The records below must be output exactly, without pictures.

— Start Data provided —

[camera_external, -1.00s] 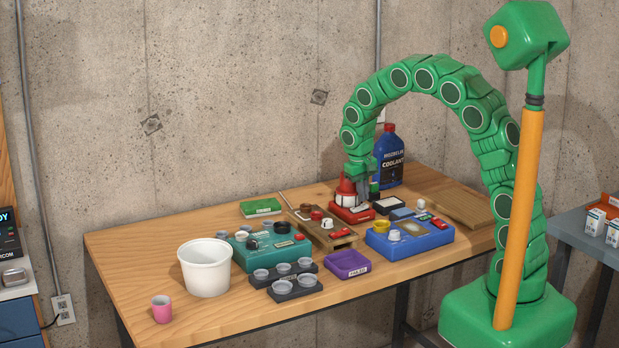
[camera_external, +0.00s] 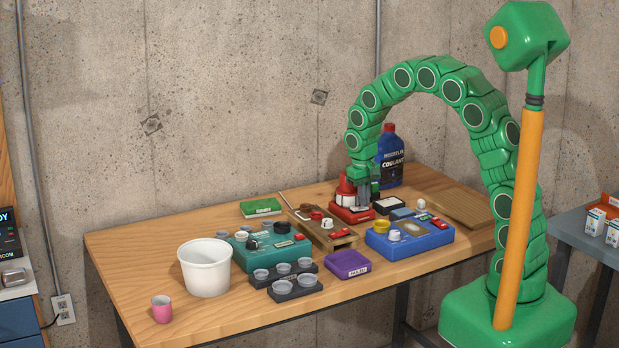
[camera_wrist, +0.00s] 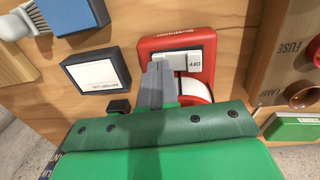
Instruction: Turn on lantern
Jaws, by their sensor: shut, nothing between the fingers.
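The red lantern (camera_external: 346,188) stands upright near the back right of the table. In the wrist view its red base (camera_wrist: 150,48) carries a white rocker switch (camera_wrist: 194,60) with a visible OFF label. My gripper (camera_external: 361,210) is shut with nothing between its fingers and points down just in front of the lantern. In the wrist view my gripper's grey fingertips (camera_wrist: 161,64) overlap the left end of the switch. I cannot tell whether they touch it. The lantern's white body (camera_wrist: 196,90) is partly hidden behind my fingers and wrist.
A blue coolant bottle (camera_external: 391,160) stands behind my gripper. A black-framed block (camera_external: 388,205) lies close to its right. A wooden tray (camera_external: 325,237) is to the left and a blue panel box (camera_external: 430,240) is in front.

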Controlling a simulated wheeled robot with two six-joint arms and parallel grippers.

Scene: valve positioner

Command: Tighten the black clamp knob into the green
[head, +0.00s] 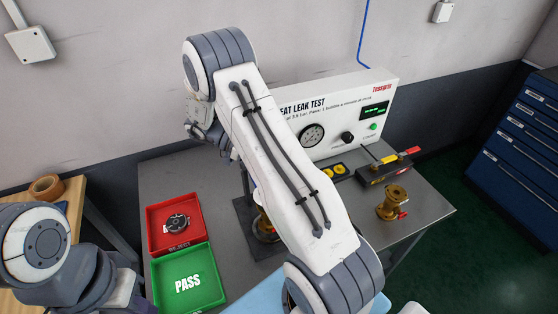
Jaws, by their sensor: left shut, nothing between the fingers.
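I cannot make out the clamp knob; my large arm crosses the middle of the head view and covers much of the fixture. A dark fixture stand (243,214) shows beside that arm, with a brass valve body (264,228) partly hidden at it. My left gripper (125,291) is low at the left, near the bench's left edge and apart from the fixture. It is shut and empty; its fingertips are hard to make out. My right gripper is hidden.
A red tray (158,247) holding a dark round part and a green PASS tray (217,287) are left of the fixture. The test box (372,88) stands behind. A brass valve (393,203) and dark tool block (385,168) are right. Bare bench (429,206) shows there.

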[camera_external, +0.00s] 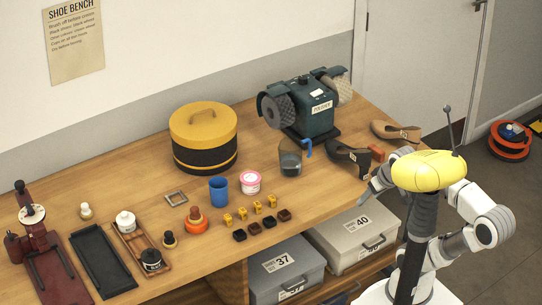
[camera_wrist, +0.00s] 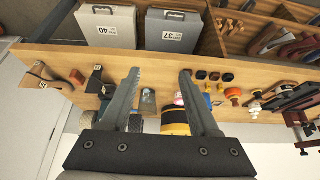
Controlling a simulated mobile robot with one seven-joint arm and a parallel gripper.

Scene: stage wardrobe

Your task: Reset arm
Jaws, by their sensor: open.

— End Data provided —

**Result of the exercise**
[camera_external, -1.00s] 
[camera_external, +0.00s] 
[camera_wrist, +0.00s] 
Instruction: Turn on lantern
Jaws, by their sensor: shut, nothing between the fingers.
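The red lantern (camera_external: 346,188) stands upright near the back right of the table. In the wrist view its red base (camera_wrist: 150,48) carries a white rocker switch (camera_wrist: 194,60) with a visible OFF label. My gripper (camera_external: 361,210) is shut with nothing between its fingers and points down just in front of the lantern. In the wrist view my gripper's grey fingertips (camera_wrist: 161,64) overlap the left end of the switch. I cannot tell whether they touch it. The lantern's white body (camera_wrist: 196,90) is partly hidden behind my fingers and wrist.
A blue coolant bottle (camera_external: 391,160) stands behind my gripper. A black-framed block (camera_external: 388,205) lies close to its right. A wooden tray (camera_external: 325,237) is to the left and a blue panel box (camera_external: 430,240) is in front.

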Controlling a simulated wheeled robot with two six-joint arms and parallel grippers.

Scene: valve positioner

Command: Tighten the black clamp knob into the green
[head, +0.00s] 
Jaws, by their sensor: left shut, nothing between the fingers.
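I cannot make out the clamp knob; my large arm crosses the middle of the head view and covers much of the fixture. A dark fixture stand (243,214) shows beside that arm, with a brass valve body (264,228) partly hidden at it. My left gripper (125,291) is low at the left, near the bench's left edge and apart from the fixture. It is shut and empty; its fingertips are hard to make out. My right gripper is hidden.
A red tray (158,247) holding a dark round part and a green PASS tray (217,287) are left of the fixture. The test box (372,88) stands behind. A brass valve (393,203) and dark tool block (385,168) are right. Bare bench (429,206) shows there.

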[camera_external, +0.00s] 
[camera_wrist, +0.00s] 
Controlling a simulated mobile robot with one seven-joint arm and a parallel gripper.

Scene: stage wardrobe

Your task: Reset arm
Jaws, by their sensor: open.

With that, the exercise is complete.